Robot episode records:
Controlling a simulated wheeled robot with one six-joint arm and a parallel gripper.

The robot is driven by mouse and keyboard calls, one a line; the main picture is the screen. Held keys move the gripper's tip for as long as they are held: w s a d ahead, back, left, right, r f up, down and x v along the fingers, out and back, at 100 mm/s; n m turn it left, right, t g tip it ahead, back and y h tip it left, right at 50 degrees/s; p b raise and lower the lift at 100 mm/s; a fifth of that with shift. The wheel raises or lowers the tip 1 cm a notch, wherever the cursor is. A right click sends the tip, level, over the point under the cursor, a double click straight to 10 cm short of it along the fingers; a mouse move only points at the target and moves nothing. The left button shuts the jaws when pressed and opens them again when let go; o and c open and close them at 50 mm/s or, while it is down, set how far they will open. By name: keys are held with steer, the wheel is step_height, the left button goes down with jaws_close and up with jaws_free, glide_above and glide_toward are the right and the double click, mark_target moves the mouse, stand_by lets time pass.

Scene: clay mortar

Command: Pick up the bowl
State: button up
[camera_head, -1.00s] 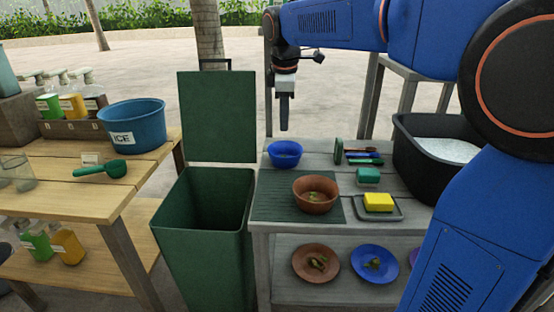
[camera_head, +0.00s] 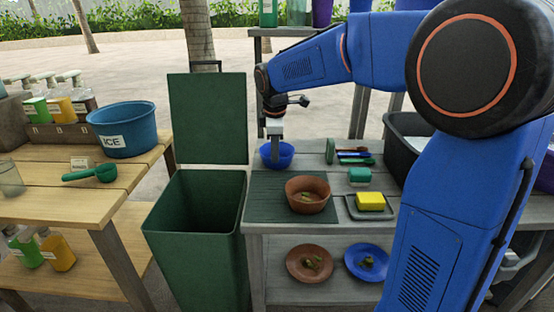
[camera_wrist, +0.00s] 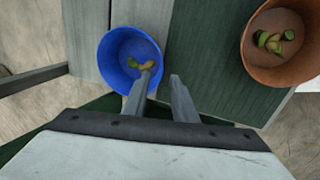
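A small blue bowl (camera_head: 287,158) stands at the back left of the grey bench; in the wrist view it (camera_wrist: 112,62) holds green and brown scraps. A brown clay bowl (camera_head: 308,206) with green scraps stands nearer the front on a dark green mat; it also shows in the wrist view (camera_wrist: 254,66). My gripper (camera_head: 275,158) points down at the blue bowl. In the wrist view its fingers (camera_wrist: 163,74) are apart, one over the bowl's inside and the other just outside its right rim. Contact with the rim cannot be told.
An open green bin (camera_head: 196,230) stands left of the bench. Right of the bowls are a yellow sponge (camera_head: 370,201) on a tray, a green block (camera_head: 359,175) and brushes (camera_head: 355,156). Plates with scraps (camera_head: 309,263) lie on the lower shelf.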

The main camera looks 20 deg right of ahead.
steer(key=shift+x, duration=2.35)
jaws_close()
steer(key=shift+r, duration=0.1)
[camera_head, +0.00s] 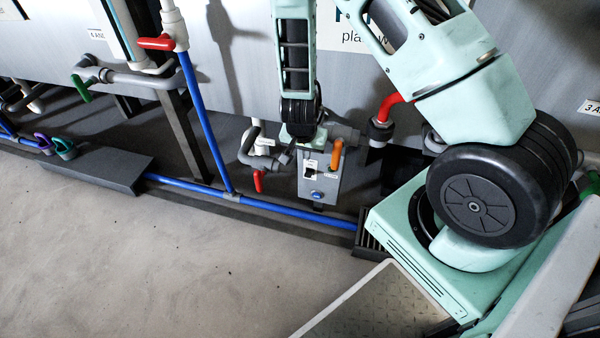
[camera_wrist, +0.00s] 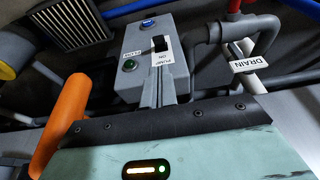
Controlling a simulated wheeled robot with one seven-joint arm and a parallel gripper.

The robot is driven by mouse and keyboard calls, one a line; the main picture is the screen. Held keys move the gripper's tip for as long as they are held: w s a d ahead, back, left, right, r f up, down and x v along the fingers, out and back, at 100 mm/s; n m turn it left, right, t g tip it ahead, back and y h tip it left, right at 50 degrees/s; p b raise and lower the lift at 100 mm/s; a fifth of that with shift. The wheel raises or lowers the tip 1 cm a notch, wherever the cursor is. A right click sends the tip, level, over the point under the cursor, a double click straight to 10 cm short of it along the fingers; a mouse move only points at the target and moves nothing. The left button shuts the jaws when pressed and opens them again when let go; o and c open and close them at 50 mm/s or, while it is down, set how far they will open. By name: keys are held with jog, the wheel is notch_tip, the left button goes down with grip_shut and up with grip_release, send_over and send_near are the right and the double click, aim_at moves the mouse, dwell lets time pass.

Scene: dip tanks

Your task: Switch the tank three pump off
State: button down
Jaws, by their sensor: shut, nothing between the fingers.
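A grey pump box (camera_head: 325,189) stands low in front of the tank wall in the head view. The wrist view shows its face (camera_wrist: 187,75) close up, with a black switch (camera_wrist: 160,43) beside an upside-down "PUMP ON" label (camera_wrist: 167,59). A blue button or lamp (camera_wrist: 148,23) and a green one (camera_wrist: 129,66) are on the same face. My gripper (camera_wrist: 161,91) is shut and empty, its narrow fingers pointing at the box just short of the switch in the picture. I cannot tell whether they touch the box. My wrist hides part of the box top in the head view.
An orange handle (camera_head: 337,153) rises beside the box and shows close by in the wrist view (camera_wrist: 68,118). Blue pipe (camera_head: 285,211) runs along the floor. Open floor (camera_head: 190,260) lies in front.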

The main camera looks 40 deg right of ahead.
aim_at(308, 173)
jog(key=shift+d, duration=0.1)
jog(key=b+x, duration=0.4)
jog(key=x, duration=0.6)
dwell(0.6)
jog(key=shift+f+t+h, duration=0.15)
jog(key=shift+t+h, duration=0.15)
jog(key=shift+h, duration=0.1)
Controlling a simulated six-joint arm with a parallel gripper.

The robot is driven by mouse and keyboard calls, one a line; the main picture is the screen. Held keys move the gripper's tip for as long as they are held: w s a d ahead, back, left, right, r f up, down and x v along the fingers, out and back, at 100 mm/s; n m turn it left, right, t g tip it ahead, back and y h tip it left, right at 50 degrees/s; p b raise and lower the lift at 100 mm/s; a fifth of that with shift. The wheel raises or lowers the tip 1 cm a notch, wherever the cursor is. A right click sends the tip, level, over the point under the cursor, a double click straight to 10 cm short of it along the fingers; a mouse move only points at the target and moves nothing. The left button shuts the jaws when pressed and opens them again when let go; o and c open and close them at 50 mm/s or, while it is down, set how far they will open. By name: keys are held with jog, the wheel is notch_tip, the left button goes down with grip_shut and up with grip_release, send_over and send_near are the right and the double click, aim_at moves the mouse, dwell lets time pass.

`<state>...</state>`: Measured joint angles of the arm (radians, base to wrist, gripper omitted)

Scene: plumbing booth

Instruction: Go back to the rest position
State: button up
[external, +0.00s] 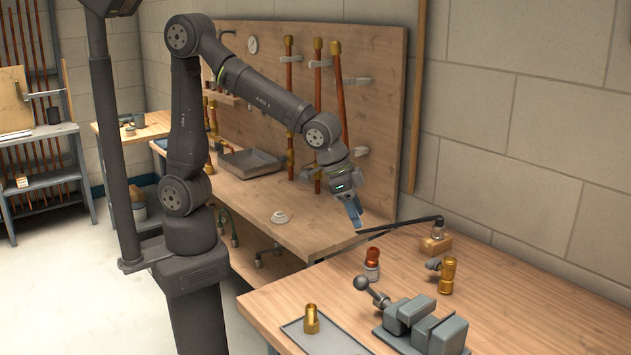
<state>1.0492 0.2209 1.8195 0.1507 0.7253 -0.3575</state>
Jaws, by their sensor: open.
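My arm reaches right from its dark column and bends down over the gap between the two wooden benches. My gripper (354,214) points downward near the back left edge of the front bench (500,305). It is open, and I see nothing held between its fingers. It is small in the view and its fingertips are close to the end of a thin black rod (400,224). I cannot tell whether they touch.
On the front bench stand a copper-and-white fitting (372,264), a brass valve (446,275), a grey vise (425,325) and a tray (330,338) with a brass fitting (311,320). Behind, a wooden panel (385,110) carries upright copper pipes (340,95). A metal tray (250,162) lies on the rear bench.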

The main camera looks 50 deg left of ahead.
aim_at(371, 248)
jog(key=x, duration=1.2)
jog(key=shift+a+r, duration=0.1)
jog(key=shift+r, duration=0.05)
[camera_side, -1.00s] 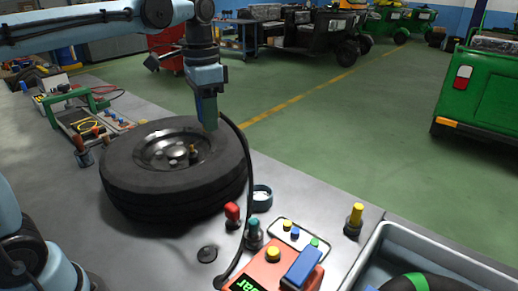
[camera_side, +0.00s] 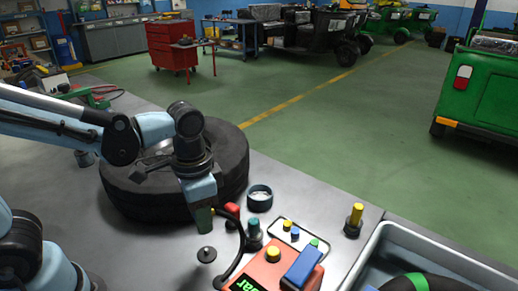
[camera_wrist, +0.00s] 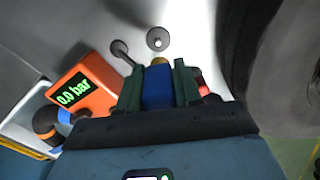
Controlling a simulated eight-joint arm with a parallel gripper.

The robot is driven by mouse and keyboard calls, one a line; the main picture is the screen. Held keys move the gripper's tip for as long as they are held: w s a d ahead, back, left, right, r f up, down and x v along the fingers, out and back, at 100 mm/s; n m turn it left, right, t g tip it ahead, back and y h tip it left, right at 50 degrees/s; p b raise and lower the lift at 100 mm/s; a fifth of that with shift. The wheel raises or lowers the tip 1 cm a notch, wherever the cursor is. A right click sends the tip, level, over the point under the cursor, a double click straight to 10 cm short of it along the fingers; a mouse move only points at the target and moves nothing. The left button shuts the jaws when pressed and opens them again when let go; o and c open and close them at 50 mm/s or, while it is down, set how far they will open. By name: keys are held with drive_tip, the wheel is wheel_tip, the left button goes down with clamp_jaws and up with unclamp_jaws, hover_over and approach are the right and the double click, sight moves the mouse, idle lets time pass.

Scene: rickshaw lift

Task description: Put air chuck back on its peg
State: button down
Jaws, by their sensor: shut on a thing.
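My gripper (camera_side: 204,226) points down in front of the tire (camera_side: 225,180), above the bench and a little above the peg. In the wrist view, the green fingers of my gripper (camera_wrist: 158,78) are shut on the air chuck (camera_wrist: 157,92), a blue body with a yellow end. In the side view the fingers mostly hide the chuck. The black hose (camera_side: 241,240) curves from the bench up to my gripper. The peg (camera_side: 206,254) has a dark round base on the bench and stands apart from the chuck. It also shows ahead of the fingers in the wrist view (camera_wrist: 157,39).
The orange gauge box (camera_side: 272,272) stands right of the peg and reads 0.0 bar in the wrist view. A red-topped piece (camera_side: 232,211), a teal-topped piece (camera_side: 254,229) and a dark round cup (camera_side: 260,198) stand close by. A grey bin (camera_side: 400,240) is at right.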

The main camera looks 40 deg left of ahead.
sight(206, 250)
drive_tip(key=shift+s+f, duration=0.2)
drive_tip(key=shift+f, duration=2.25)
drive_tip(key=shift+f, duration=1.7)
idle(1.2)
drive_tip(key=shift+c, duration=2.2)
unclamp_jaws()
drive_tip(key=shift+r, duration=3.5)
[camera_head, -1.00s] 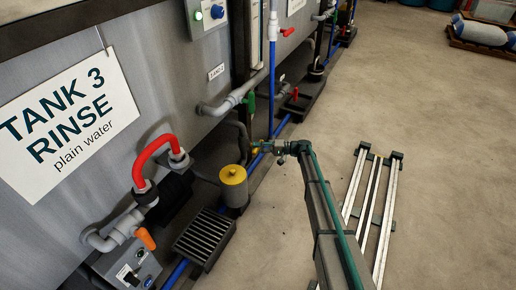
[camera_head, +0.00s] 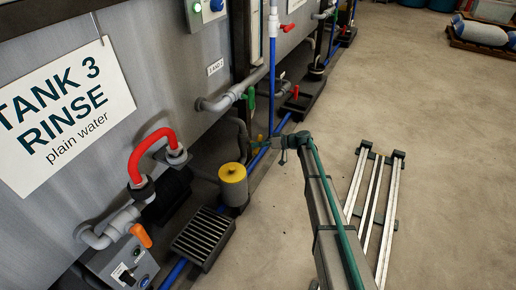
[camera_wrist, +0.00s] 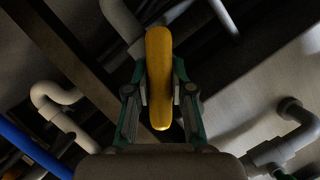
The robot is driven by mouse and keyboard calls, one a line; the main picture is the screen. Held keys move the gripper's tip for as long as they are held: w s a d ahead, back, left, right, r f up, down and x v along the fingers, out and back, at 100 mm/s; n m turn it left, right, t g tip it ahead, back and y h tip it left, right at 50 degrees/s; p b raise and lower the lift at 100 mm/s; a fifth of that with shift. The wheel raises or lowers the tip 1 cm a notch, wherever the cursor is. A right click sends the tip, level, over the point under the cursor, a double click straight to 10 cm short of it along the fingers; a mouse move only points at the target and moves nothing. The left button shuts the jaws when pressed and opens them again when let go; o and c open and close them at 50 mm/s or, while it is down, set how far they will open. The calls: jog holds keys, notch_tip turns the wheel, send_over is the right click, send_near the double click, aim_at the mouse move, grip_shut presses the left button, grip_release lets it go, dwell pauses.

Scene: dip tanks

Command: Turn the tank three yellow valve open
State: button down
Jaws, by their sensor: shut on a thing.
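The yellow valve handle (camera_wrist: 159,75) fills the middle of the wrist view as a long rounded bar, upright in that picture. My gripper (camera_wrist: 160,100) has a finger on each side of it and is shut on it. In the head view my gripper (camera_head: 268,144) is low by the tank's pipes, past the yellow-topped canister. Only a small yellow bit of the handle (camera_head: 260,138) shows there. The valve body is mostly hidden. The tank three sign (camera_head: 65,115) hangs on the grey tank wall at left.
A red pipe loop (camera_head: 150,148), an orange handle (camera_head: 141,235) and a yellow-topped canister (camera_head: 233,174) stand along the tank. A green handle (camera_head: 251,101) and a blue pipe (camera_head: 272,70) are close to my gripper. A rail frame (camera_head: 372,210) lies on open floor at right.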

# WORK TO DO:
Count how many lines contain "joint" and give only that count.

# RESULT OF THIS TASK:
5